Interpretation. Provided that all its actions are reasonable and consistent with these bylaws, the Board of Directors shall have power to:
interpret these bylaws,
apply them to particular circumstances, and
adopt policies in furtherance of them.
Severability. In the event that any provision of these bylaws is determined to be invalid or unenforceable under any statute or rule of law, then such provision
shall be deemed inoperative to such extent, and
shall be deemed modified to conform with such statute or rule of law without affecting the validity or enforceability of any other provision of these bylaws.
Amendment. These bylaws may be amended or repealed only at a meeting of Members, provided that the proposed amendments are stated or fully described in the notice of the meeting at which the amendments are to be adopted.

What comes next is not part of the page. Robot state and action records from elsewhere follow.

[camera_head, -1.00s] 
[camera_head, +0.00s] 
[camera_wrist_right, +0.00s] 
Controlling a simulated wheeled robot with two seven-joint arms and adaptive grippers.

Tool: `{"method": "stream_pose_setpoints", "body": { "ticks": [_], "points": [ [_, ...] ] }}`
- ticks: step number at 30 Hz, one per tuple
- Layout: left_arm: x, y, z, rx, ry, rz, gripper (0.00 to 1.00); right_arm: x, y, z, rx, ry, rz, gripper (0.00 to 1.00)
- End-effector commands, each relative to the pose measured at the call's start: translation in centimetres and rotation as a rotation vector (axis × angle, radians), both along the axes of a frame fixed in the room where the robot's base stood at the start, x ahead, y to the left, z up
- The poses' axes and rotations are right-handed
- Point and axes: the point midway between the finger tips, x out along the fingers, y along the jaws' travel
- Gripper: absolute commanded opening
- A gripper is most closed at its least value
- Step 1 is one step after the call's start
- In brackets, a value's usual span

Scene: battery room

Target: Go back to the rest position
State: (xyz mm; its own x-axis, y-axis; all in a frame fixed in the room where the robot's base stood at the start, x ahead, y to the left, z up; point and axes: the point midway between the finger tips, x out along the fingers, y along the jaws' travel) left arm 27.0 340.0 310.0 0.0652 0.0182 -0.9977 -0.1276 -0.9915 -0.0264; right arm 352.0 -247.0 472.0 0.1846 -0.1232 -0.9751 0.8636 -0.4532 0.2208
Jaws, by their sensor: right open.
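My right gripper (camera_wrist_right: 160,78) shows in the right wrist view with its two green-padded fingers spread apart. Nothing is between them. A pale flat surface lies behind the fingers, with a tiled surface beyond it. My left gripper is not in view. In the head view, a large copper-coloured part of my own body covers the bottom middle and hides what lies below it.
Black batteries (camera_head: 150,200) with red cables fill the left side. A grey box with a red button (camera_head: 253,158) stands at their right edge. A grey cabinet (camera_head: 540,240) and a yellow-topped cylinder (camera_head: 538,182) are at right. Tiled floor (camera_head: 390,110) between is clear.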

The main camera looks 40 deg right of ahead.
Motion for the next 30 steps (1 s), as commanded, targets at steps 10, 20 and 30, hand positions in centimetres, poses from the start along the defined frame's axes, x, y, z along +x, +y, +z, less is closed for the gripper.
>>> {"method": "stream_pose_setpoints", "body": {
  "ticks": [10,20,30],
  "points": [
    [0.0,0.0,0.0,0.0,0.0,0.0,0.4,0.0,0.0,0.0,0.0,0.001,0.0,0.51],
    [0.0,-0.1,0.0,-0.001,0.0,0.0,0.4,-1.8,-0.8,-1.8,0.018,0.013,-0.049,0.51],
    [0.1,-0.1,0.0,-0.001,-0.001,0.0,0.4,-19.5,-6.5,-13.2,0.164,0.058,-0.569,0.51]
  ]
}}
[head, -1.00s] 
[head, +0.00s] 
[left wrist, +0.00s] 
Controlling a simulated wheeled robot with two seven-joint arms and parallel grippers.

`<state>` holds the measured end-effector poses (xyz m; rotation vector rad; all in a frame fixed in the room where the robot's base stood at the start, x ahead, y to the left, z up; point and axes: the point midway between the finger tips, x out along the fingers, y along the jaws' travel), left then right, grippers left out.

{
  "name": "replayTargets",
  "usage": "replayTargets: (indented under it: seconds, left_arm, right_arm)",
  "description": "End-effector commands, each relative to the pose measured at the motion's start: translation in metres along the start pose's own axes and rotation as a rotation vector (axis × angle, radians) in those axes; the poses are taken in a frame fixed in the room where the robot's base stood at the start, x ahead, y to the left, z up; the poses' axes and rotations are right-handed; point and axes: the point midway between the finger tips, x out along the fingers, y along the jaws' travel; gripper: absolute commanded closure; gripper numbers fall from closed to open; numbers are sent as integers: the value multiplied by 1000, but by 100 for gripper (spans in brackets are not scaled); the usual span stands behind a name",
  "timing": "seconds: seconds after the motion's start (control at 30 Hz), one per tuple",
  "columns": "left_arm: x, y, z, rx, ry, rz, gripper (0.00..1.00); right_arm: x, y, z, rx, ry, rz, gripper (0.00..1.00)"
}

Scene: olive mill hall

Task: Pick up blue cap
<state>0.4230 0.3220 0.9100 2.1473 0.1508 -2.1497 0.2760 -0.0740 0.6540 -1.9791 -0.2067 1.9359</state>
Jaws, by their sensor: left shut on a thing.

Explanation of patronage dividend consent provision.
⁋8.3 of GPNF’s bylaws relates to when and how patronage dividends are required to be included in the taxable incomes of recipient Members.
Section 1385(b) of the Internal Revenue Code provides that a patronage dividend shall not be included in the taxable income of a recipient to the extent that such amount “is attributable to personal, living, or family items.” This exclusion from taxable income would apply to Members whose purchases from GPNF were for such personal use. To such persons ⁋8.3 is therefore of no effect.
To all other Members ⁋8.3 represents their consent to include the amount of their patronage dividend in their taxable incomes for the year in which they receive their patronage dividend notice and check. This consent would apply to Members whose purchases from the GPNF were for business or income-producing purposes.
History of changes to bylaws.
These bylaws were preliminarily approved by the Board of Directors on 09/14/2018.
Changes were approved by the Board of Directors on 09/22/2018 and approved by a vote of the Members on 09/23/2018.